Engerer’s lawyer insists investigation was not carried in the right forum
Cyrus Engerer’s defence lawyer criticised the inquiry into a controversial police action taken a week after Labour activist Engerer resigned from the Nationalist Party and defended his client’s request for a private hearing.
Last Friday the Court ruled that Engerer’s case should be heard behind closed doors. Speaking to MaltaToday, lawyer Franco Debono said Engerer had as much of a right to a fair trial as everyone else, so long as the case satisfies the criteria required by law.
“The leak of the charge sheet assumes greater relevance in view of the prejudice caused to Cyrus Engerer. The court in fact did order that, according to law, proceedings are to be heard behind closed doors.”
Engerer is currently facing police charges over a report of harassment filed by his former partner, Marvic Camilleri who later went on to drop the complaint. The police charges were filed 10 days after Engerer defected from the Nationalist to the Labour Party.
An independent inquiry led by retired judge Albert Manché found that police investigators took too long to press charges against Engerer. However, it failed to establish how the sheet was leaked to The Times, even before Engerer himself received the citation.
Debono said the board of inquiry, “did not, and possibly was not in the best position to investigate the leak of the document,” and argued that the police should investigate the leak.
“The leaked document is possibly protected under Article 518 of the Criminal Code and other laws, which possibly constitutes an offence under the Criminal Code.”
In fact, Article 133 of the Criminal Code states that “any public officer or servant who communicates or publishes any document or fact, entrusted or known to him reason of his office, and which is to be kept secret, or who in any manner facilitates the knowledge thereof, shall, where the act does not constitute a more serious offence, be liable, on conviction, to imprisonment for a term not exceeding one year or to a fine”.
Manché reports that police and court officers involved in the presentation of the citation denied having passed on any information to The Times journalist .
On his part, the journalist defended his right not to disclose the source in terms and accordance to the Press Act.
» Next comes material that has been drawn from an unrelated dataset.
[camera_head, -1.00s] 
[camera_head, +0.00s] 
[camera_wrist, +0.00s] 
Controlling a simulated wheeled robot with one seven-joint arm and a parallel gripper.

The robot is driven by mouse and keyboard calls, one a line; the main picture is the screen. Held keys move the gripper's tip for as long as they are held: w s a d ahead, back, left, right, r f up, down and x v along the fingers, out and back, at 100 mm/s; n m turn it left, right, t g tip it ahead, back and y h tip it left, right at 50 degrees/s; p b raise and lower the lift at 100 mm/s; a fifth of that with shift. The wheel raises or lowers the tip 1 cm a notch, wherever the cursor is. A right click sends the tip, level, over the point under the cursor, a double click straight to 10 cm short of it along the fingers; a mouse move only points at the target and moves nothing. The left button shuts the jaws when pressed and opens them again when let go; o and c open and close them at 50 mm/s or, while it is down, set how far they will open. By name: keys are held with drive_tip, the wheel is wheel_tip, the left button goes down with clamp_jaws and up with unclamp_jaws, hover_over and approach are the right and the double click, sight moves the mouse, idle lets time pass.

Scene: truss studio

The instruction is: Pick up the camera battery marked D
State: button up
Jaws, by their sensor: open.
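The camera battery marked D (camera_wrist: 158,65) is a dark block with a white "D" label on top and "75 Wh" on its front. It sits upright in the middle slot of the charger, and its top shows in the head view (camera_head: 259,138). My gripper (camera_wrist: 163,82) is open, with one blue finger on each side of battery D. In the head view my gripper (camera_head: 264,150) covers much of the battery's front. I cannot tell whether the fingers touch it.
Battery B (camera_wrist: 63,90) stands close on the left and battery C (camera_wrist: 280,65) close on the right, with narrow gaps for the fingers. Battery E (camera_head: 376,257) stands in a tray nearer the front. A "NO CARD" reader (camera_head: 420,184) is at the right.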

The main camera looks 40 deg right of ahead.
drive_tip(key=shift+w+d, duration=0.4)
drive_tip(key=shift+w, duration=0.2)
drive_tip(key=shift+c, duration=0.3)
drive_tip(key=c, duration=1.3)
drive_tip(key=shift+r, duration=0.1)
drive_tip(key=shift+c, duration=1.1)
Debono insists that the investigation should not rest here, and that further police investigation could make use of other means – such as going through the surveillance camera in courts – to get to the leak.
The lawyer insisted that the leak was a breach of law and the most appropriate forum for such investigation is not a board of inquiry.
“The relevant issue was not the uncontested fact that journalists have a right at law not to disclose their sources, but rather to identify the public officer – or officers – possibly from police or law courts who leaked a protected document,” he said.